> _WHAT IS EXPECTED_
Exactly reproduce the lines from the top of the entries below through the line containing "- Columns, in", with both ends included.

> _EXERCISE MATERIAL_
§

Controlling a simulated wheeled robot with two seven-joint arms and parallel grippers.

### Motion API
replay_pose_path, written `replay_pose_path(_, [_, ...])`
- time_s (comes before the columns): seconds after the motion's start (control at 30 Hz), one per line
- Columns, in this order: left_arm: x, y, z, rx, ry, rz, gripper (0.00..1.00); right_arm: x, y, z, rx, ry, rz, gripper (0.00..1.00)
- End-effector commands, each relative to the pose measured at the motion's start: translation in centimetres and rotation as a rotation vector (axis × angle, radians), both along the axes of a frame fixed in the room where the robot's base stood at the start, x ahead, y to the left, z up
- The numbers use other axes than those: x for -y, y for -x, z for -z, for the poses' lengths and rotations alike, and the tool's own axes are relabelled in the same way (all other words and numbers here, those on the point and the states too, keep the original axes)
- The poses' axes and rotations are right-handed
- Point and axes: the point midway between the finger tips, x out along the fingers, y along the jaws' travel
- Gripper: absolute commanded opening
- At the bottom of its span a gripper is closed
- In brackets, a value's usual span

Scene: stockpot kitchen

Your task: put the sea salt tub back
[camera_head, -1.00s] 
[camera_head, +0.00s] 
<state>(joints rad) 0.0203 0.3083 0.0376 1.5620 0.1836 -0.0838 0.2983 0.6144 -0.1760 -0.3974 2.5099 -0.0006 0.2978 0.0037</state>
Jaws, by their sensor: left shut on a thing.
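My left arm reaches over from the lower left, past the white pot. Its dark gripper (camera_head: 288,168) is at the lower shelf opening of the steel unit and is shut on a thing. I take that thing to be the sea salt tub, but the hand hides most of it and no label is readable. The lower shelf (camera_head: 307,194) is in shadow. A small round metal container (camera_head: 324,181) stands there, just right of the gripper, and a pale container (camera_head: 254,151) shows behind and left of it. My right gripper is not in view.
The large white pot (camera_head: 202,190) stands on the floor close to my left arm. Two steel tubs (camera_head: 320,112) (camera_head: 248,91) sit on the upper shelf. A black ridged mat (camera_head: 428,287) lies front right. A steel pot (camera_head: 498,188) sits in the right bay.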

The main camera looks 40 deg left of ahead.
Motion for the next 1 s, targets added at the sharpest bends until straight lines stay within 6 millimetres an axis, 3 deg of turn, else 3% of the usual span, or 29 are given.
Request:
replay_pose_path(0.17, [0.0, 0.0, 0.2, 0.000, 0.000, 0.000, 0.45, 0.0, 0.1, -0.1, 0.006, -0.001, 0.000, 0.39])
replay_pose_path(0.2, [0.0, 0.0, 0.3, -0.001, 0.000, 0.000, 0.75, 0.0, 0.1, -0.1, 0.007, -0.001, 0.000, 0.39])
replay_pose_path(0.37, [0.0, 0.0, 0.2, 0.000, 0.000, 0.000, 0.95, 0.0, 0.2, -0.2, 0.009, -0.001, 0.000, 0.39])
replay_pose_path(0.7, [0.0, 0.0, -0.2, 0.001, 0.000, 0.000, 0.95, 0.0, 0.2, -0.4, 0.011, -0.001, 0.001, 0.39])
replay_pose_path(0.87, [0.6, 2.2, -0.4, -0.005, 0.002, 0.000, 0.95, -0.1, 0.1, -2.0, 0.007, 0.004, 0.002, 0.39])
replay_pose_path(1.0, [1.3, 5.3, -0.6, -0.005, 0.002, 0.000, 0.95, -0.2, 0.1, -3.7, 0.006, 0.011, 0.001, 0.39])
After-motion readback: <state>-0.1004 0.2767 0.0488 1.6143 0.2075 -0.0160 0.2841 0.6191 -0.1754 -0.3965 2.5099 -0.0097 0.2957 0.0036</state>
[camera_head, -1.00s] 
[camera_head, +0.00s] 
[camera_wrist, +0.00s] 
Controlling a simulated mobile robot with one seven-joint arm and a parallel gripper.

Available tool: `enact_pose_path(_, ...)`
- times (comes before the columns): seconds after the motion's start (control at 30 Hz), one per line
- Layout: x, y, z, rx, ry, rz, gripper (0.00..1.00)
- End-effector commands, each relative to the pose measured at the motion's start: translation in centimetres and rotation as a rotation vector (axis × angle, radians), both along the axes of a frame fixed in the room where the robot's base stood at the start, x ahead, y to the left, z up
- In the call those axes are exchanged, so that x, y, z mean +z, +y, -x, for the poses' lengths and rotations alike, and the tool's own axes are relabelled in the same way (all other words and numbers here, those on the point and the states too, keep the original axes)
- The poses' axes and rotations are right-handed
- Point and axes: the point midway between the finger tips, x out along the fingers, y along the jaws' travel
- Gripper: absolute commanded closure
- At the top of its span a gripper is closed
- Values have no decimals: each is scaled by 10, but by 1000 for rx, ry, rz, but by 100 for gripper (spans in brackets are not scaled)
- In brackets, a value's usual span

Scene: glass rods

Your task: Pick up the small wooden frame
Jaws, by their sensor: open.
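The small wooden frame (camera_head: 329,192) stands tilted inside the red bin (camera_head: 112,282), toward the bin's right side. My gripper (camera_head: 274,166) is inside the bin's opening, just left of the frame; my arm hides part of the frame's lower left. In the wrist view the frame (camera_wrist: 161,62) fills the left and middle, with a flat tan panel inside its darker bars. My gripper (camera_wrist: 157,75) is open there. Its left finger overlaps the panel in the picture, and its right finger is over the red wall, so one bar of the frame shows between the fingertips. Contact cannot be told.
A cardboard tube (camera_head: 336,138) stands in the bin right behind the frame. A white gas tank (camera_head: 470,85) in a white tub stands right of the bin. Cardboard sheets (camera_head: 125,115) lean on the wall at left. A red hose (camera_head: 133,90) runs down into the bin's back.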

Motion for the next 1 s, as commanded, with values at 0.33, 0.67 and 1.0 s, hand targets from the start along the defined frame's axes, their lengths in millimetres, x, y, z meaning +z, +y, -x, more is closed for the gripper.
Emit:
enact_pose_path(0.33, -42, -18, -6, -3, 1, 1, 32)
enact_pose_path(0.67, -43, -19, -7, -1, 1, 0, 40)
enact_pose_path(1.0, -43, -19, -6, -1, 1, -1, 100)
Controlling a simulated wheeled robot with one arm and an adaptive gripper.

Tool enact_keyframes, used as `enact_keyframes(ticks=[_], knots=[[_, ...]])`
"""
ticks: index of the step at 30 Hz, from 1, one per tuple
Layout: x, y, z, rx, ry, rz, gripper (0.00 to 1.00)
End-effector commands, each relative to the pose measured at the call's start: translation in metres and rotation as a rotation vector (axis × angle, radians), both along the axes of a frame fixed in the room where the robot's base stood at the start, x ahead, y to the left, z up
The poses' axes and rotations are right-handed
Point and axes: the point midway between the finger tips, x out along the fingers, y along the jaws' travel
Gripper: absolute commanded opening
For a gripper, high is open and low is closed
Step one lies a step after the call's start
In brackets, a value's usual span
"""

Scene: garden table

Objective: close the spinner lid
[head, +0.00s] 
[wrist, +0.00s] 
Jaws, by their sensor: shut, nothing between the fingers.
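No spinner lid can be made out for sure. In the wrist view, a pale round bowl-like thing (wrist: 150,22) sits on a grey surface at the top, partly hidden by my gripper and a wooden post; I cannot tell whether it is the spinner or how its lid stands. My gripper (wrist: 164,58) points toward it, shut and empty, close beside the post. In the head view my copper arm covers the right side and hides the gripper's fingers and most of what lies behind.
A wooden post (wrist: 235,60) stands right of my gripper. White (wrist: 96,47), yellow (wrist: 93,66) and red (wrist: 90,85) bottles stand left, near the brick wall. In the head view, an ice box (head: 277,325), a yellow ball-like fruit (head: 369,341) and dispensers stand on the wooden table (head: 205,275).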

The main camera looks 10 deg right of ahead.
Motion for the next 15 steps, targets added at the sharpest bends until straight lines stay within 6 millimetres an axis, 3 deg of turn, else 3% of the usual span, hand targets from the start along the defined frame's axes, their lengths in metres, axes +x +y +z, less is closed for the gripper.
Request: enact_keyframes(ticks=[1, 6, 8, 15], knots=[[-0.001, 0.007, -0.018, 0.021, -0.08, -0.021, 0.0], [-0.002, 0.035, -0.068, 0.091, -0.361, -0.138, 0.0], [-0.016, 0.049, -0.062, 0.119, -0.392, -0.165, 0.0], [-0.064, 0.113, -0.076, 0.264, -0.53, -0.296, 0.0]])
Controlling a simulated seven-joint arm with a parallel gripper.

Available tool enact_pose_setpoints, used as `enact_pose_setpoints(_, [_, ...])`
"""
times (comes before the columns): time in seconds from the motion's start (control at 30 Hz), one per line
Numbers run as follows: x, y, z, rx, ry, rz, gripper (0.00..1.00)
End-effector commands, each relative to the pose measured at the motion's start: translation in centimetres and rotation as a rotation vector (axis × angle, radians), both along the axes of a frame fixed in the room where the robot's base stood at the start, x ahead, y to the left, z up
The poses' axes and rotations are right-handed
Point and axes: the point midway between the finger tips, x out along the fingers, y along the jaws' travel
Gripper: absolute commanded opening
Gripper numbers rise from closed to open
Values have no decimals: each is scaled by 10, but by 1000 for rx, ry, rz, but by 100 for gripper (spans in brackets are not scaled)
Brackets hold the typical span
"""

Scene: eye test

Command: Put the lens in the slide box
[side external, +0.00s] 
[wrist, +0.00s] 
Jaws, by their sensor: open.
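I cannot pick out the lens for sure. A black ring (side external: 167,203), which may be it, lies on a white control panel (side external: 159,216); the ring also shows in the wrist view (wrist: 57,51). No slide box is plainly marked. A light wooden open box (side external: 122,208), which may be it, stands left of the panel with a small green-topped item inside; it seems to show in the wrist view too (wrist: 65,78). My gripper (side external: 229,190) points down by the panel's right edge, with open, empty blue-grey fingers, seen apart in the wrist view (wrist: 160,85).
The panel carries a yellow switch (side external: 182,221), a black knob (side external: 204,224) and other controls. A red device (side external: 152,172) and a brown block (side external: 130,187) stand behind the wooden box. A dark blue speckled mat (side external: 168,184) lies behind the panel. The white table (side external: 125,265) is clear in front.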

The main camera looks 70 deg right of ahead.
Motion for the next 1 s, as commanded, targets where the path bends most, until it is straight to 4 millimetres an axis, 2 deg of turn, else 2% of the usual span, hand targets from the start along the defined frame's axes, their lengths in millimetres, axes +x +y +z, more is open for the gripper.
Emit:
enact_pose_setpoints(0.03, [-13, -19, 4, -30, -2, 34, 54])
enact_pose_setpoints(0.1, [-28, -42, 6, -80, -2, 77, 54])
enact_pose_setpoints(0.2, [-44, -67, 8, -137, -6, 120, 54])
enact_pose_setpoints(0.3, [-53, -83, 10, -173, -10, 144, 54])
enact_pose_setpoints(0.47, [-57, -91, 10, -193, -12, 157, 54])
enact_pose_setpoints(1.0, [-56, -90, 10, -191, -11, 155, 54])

§

> _RESULT_
Controlling a simulated wheeled robot with two seven-joint arms and parallel grippers.

### Motion API
replay_pose_path, written `replay_pose_path(_, [_, ...])`
- time_s (comes before the columns): seconds after the motion's start (control at 30 Hz), one per line
- Columns, in this order: left_arm: x, y, z, rx, ry, rz, gripper (0.00..1.00); right_arm: x, y, z, rx, ry, rz, gripper (0.00..1.00)

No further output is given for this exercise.